> **AIM**
Find each line with the string "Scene" and report it.

═════ INPUT DATA ═════

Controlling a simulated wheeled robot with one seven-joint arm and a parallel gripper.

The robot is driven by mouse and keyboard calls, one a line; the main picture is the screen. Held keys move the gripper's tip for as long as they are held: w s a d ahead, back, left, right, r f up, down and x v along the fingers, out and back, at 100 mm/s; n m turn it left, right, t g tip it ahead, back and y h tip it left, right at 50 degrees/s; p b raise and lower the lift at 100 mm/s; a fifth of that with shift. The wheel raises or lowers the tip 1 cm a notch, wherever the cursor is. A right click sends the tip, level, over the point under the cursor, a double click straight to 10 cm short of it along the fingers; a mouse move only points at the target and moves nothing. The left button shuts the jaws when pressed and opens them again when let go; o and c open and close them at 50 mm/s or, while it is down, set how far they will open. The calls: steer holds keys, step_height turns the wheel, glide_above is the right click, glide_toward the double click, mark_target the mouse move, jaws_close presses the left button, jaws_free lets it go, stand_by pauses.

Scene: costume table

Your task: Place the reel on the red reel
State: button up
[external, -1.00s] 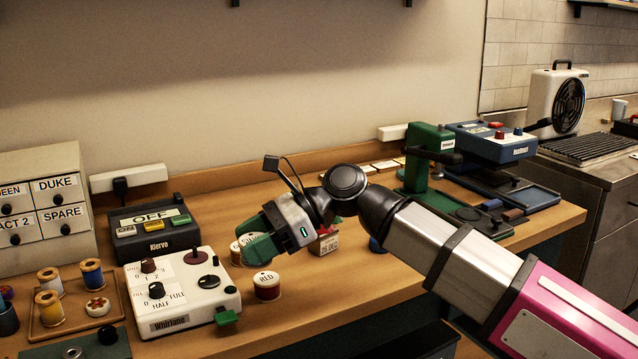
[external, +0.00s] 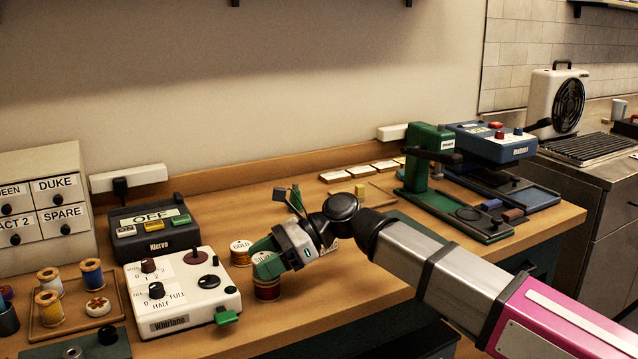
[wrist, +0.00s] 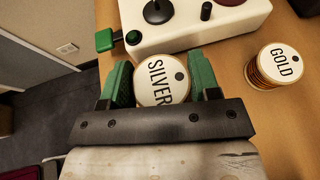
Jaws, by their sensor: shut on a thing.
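My gripper (external: 268,259) is shut on the silver reel, with one green finger on each side of it. The silver reel (wrist: 160,82) has a round white top reading SILVER; in the external view it is partly hidden by the fingers. The red reel (external: 267,291) stands on the wooden table directly below the held reel, and its label is covered. The two look stacked and very close; I cannot tell whether they touch. In the wrist view the red reel is hidden.
The gold reel (external: 240,253) stands just behind and left of the stack. The white Whirlane box (external: 185,290) with knobs and a green tab is close on the left. Spools on a wooden tray (external: 50,328) stand further left. The table to the right is fairly clear.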

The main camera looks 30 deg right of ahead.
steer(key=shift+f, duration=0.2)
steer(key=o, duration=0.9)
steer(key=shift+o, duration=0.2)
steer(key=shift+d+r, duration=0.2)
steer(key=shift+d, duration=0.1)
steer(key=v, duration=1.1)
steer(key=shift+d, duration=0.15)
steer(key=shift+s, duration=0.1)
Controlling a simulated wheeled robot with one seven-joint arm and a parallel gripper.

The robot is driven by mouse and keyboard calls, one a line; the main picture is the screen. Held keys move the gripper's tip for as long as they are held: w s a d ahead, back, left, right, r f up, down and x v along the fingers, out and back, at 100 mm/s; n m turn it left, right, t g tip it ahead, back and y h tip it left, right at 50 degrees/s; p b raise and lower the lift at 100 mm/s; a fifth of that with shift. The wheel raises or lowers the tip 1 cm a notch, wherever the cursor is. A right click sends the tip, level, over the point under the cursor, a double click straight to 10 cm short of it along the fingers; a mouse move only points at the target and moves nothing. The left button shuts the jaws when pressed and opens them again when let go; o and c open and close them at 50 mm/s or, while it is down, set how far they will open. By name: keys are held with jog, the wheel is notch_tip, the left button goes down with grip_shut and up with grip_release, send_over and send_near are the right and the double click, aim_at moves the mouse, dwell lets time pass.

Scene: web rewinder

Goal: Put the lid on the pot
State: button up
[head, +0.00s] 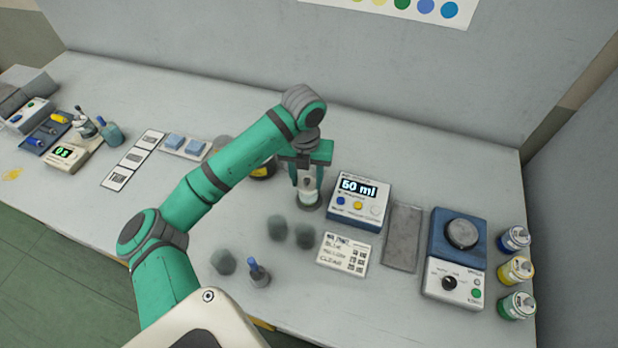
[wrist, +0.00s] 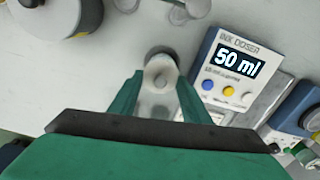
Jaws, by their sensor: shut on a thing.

═════

> **SOLUTION BELOW**
Scene: costume table
Scene: web rewinder

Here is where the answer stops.